T. P. Inefficace, sûrement pas. C’est même un formidable levier de performance et d’innovation. Il n’existe plus une grande entreprise qui ne s’organise en mode projet. Ce système accélère le renouvellement des produits mais offre aussi aux individus des perspectives de carrière, catalyse les énergies… Néanmoins, il comporte des limites et des risques auxquels on ne sait plus répondre. Pour les DRH, ces projets sont soit des tremplins, soit des patinoires. S’ils anticipent le danger, c’est gagné. En revanche, s’ils ont un coup de retard, c’est perdu. C’est le cas lorsque les modes projet sont autorégulés, que d’autres acteurs métiers s’en emparent. On assiste alors à des phénomènes de réputation et de répudiation des individus. Certains deviennent les stars des projets et d’autres en sont toujours exclus. Et cela en dehors de tout système d’évaluation. Cela génère stress et souffrance.

L’entreprise perçoit-elle ce malaise ?

R. B.-B. Il n’y a pas de grande tolérance des organisations à entendre ces malaises.

T. P. D’autant qu’il est compliqué pour un salarié qui travaille en mode projet de s’exprimer. Son exigence envers lui-même est telle qu’il s’autocensure.

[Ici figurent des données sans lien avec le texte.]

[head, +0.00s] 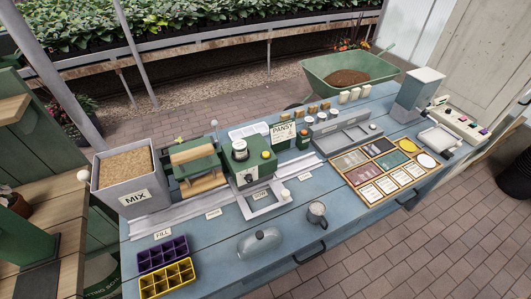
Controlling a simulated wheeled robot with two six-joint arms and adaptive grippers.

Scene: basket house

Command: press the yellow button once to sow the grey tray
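A small round yellow button (266,154) sits on the right of the green sowing machine (240,163), near its top. A pale frame (283,200) extends from the front of the machine, around a label that reads SOW. I cannot make out a grey cell tray in this frame. A purple cell tray (162,253) and a yellow cell tray (167,279) lie side by side at the table's front left. Neither of my grippers is in view.
A green wheelbarrow (350,75) stands behind.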

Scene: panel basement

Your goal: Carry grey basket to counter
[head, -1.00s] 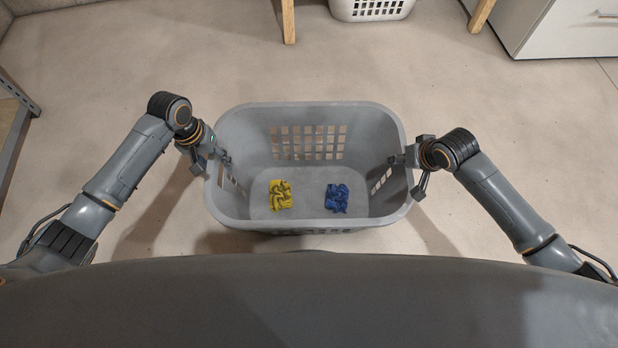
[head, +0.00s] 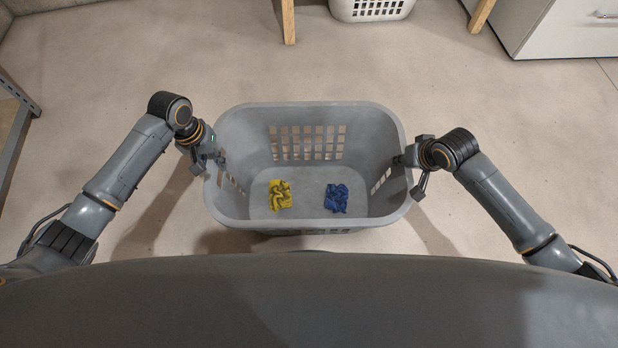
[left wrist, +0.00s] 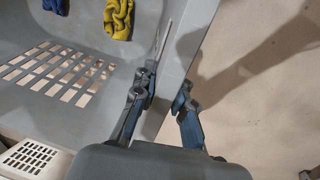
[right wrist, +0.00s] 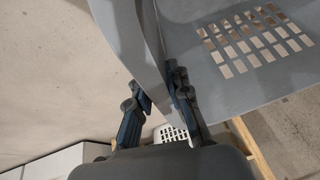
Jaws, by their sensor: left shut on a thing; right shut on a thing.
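The grey basket (head: 308,219) is upright between my two arms in the head view. A crumpled yellow cloth (head: 280,195) and a crumpled blue cloth (head: 336,198) lie on its floor. My left gripper (head: 215,160) is shut on the basket's left side wall; in the left wrist view its fingers (left wrist: 165,100) straddle the rim. My right gripper (head: 402,160) is shut on the right side wall; in the right wrist view its fingers (right wrist: 160,95) sit on both sides of the rim. The counter cannot be made out for certain.
A white basket (head: 371,9) stands at the top, near wooden legs (head: 288,22). A white cabinet (head: 568,30) is at the upper right. A shelf edge (head: 14,110) is at the far left. The floor around the grey basket is clear.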

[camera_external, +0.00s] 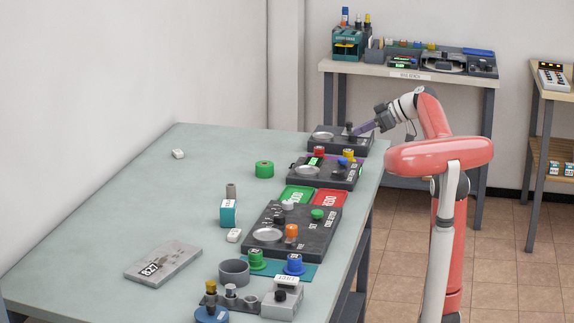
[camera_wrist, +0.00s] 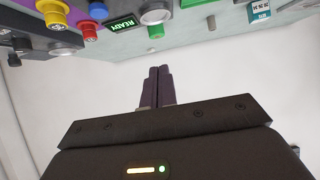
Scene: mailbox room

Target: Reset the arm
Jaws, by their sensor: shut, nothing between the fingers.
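My red and white arm stands at the right edge of the green table (camera_external: 110,200) in the external view. My gripper (camera_external: 358,131) reaches left over the table's far right end, close to the far dark device (camera_external: 318,146); whether it touches cannot be told. In the wrist view my gripper (camera_wrist: 158,70) shows two purple fingers pressed together, with nothing between them. The wrist view appears upside down, with the panel and table along its top edge.
A dark panel (camera_external: 310,180) with a green display and coloured knobs sits nearer. A back bench (camera_external: 385,70) stands behind my arm.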

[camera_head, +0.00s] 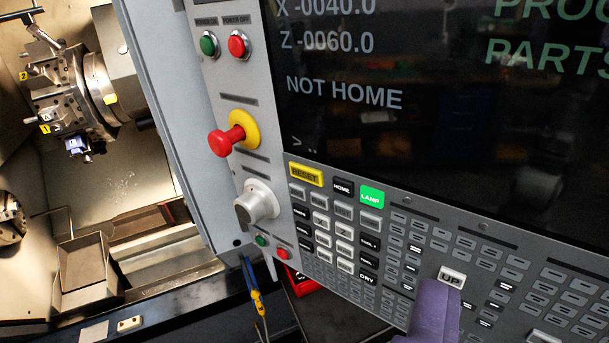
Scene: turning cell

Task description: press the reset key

R. B.-B. Extérioriser ce malaise serait en outre un signe de faiblesse. Cela reviendrait à dévoiler son incapacité à travailler en mode projet et donc une incompétence. Ces systèmes organisent le silence au travail. Ils étouffent le rôle de la parole. Savoir parler du travail est une pratique qui s’est perdue.

T. P. C’est pourquoi nous avons fait parler des chefs de projet qui sont toujours interrogés sur l’état d’avancement du projet mais jamais sur la manière dont ils travaillent. Une seule fois, au cours de notre étude, nous avons constaté qu’une entreprise avait ajouté dans ses critères d’évaluation une rubrique sur l’apprentissage. En clair, comment un salarié avait pu acquérir telle ou telle compétence. Ce qui relativise le succès ou l’échec d’un projet.

Faut-il en finir avec les modes projet ?

T. P. L’idée n’est pas de les bannir. D’autant que nous observons de plus en plus de projets multiculturels, multisites… Certains projets tournent 24 heures sur 24 en fonction des fuseaux horaires. H-P fonctionne par exemple comme cela. Lorsqu’une équipe dort, une autre reprend le boulot à l’autre bout de la planète. L’enjeu est plutôt de faire coexister des modes d’organisations complémentaires et qui cohabitent. Il est également indispensable de mettre en place des instances qui veillent à apporter de la méthodologie dans ces modes projet. Des compagnies canadiennes ont ainsi créé des structures RH pour conseiller les acteurs de terrain. Il est nécessaire d’inventer la RH « embarquée ».

R. B.-B. Il manque des instances multiacteurs dans un contexte où toutes les frontières des entreprises volent en éclats. Ces nouveaux lieux peuvent reposer sur le territoire, voire des observatoires paritaires.

T. P. On commence à voir émerger des clubs de chefs de projet interentreprises. Preuve que les acteurs de terrain ont besoin d’échanger sur leurs pratiques et de savoir qu’ils ne sont pas seuls à rencontrer les mêmes difficultés.

RACHEL BEAUJOLIN-BELLET

Professeur de gestion des ressources humaines à Reims Management School.

Spécialiste des restructurations, elle vient de publier avec Géraldine Schmidt Restructurations d’entreprises, des recherches pour l’action (éd. Vuibert, 2008).

THIERRY PICQ

Responsable du département management et RH à l’EM Lyon.

Expert en management par projets et nouvelles formes d’organisation, il a participé à l’ouvrage le Travail, un défi pour la GRH (éd. Anact, 2008) coordonné par Rachel Beaujolin-Bellet, Pierre Louart et Michel Parlier.